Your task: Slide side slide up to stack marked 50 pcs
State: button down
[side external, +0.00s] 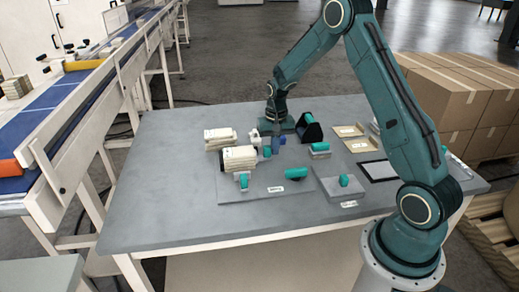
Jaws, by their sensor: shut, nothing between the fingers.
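Two stacks of cream flat pieces stand on the left part of the grey table, a back stack (219,139) and a front stack (238,159). The marking "50 pcs" cannot be read at this size. A small grey block with a teal knob (243,181) sits close in front of the front stack, and another pale block (254,138) stands to the right of the back stack. I cannot tell which is the side slide. My gripper (277,143) is shut and empty, low over the table to the right of the stacks. Its fingertips are small and partly unclear.
A black and teal tool (309,128), a teal-handled block (320,150) and a teal piece (296,174) lie right of the stacks. A plate with a teal handle (343,183) and tan cards (360,144) lie farther right. The table's left part (160,190) is clear.

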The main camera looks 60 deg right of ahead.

Aim ▸ Locate "State: button down" in the listing above, then print exactly the lines from that line through the final one, omitting all pictures.

Solution ▸
State: button down
[side external, +0.00s] 
Jaws, by their sensor: shut, nothing between the fingers.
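Two stacks of cream flat pieces stand on the left part of the grey table, a back stack (219,139) and a front stack (238,159). The marking "50 pcs" cannot be read at this size. A small grey block with a teal knob (243,181) sits close in front of the front stack, and another pale block (254,138) stands to the right of the back stack. I cannot tell which is the side slide. My gripper (277,143) is shut and empty, low over the table to the right of the stacks. Its fingertips are small and partly unclear.
A black and teal tool (309,128), a teal-handled block (320,150) and a teal piece (296,174) lie right of the stacks. A plate with a teal handle (343,183) and tan cards (360,144) lie farther right. The table's left part (160,190) is clear.

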The main camera looks 60 deg right of ahead.

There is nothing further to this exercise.